## [DATA SHOWN]
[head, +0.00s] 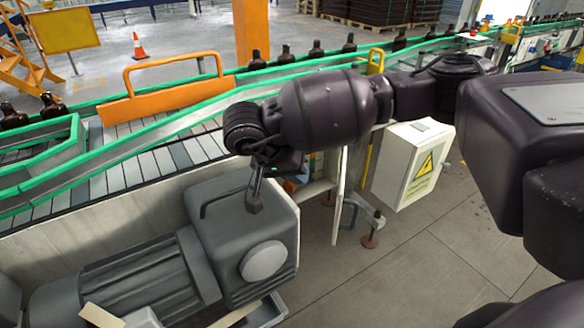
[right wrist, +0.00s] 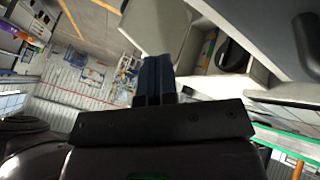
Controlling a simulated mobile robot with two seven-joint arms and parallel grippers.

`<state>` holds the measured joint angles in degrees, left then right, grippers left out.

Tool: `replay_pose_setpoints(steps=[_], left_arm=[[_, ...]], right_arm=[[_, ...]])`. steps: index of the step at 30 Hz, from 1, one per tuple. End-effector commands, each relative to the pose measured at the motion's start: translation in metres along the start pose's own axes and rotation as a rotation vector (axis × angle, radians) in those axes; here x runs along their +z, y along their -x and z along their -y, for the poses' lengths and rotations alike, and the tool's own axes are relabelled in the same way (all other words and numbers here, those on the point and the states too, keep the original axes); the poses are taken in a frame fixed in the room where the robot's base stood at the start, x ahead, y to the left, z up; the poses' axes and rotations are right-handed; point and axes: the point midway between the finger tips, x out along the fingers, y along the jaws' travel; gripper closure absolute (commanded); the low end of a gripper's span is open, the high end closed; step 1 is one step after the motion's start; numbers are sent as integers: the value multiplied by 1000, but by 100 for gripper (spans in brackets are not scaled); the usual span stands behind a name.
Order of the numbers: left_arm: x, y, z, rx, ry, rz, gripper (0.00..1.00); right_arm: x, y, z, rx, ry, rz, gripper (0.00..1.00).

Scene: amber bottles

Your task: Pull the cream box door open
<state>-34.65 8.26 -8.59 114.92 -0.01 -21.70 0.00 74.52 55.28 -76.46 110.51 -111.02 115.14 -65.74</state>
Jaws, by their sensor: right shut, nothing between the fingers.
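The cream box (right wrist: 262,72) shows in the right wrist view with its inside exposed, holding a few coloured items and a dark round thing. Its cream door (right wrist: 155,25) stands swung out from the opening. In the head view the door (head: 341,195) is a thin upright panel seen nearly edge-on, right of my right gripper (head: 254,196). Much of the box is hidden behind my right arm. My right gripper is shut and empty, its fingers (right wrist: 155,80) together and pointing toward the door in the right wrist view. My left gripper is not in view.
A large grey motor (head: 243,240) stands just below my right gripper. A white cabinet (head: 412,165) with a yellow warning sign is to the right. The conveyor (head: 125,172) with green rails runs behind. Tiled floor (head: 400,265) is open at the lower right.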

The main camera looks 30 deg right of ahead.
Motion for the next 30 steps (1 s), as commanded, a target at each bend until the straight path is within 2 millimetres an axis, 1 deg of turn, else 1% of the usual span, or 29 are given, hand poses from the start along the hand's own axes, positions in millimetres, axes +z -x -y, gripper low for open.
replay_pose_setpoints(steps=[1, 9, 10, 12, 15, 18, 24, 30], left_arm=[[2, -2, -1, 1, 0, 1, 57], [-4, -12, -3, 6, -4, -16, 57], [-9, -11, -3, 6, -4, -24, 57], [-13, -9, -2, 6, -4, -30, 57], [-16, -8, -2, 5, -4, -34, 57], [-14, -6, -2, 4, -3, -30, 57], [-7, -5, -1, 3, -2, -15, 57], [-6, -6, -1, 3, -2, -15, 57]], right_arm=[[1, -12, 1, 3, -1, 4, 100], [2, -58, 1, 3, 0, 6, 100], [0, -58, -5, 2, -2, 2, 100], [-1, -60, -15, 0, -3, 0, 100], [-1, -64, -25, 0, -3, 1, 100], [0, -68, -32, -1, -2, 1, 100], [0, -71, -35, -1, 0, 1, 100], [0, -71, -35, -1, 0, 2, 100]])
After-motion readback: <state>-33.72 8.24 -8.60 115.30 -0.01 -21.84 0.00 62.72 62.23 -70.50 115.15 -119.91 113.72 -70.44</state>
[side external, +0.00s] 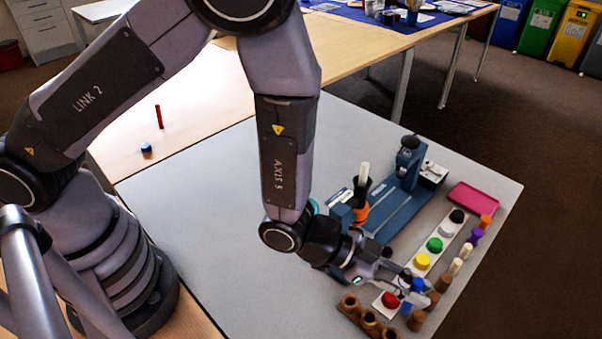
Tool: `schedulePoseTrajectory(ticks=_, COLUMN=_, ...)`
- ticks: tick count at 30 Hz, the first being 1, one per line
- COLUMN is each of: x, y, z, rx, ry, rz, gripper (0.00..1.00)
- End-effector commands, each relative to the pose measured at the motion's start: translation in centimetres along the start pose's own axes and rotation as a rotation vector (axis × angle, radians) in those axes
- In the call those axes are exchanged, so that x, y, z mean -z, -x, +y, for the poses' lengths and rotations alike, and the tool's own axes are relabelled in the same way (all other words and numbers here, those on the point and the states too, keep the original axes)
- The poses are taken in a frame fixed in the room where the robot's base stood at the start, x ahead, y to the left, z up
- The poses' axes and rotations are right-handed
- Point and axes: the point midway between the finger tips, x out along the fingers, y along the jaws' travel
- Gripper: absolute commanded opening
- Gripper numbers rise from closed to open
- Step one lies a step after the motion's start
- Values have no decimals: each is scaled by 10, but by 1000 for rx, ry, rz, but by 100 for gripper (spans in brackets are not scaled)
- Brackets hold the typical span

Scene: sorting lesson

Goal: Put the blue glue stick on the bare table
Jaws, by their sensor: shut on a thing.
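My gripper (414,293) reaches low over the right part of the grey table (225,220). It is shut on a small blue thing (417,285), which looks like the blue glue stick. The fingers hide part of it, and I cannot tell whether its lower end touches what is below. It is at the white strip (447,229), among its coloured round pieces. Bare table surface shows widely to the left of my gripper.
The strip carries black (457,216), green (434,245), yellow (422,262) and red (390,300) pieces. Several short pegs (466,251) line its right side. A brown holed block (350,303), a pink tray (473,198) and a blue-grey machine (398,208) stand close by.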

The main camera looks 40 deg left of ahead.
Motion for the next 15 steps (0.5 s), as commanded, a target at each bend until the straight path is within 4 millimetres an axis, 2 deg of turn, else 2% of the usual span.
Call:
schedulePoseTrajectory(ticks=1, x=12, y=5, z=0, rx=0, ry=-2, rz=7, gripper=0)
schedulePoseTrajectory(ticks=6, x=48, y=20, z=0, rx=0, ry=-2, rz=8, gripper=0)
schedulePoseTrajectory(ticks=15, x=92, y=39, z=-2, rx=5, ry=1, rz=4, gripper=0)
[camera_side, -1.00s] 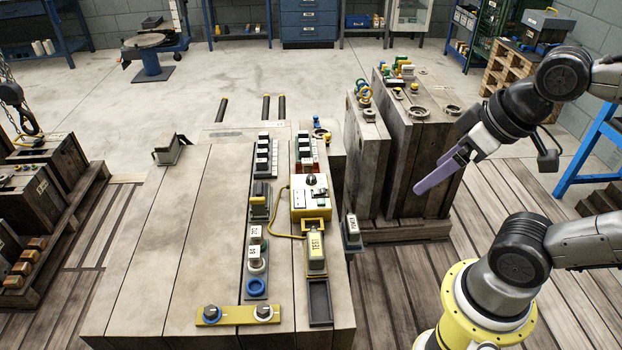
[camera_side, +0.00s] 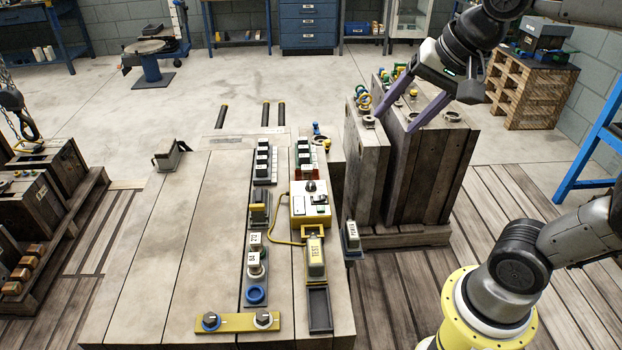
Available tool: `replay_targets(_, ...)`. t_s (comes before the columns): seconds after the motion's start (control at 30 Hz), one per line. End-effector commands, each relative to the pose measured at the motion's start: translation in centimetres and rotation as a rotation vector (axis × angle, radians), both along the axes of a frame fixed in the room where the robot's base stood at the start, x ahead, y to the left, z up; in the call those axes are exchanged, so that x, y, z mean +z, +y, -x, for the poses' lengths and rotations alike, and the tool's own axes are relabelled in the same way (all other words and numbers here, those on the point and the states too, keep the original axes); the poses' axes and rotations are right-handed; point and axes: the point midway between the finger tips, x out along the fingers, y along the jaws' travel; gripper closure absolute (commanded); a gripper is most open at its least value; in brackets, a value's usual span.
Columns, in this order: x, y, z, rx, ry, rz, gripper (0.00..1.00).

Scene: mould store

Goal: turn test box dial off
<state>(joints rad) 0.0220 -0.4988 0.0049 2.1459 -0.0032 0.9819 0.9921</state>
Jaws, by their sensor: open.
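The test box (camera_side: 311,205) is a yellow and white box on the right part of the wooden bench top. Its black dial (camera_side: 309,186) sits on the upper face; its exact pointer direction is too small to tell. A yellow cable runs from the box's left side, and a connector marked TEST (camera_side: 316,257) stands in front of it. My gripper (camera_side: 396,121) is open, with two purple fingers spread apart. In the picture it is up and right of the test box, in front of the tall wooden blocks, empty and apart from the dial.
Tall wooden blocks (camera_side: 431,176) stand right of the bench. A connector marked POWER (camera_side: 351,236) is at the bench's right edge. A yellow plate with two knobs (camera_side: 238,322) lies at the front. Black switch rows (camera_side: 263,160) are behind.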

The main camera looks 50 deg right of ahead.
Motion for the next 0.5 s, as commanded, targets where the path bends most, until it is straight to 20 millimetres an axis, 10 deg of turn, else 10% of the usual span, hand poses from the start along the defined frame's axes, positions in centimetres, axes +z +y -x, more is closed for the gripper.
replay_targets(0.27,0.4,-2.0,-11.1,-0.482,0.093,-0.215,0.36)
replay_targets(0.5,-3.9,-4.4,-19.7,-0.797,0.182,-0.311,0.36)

## [WRITTEN PROBLEM]
Everything from the line with "- The poses'" through the line with "- Gripper numbers rise from closed to open", both ends included, should be repeated exactly; nothing else should appear.

## [WRITTEN SOLUTION]
- The poses' axes and rotations are right-handed
- Point and axes: the point midway between the finger tips, x out along the fingers, y along the jaws' travel
- Gripper: absolute commanded opening
- Gripper numbers rise from closed to open

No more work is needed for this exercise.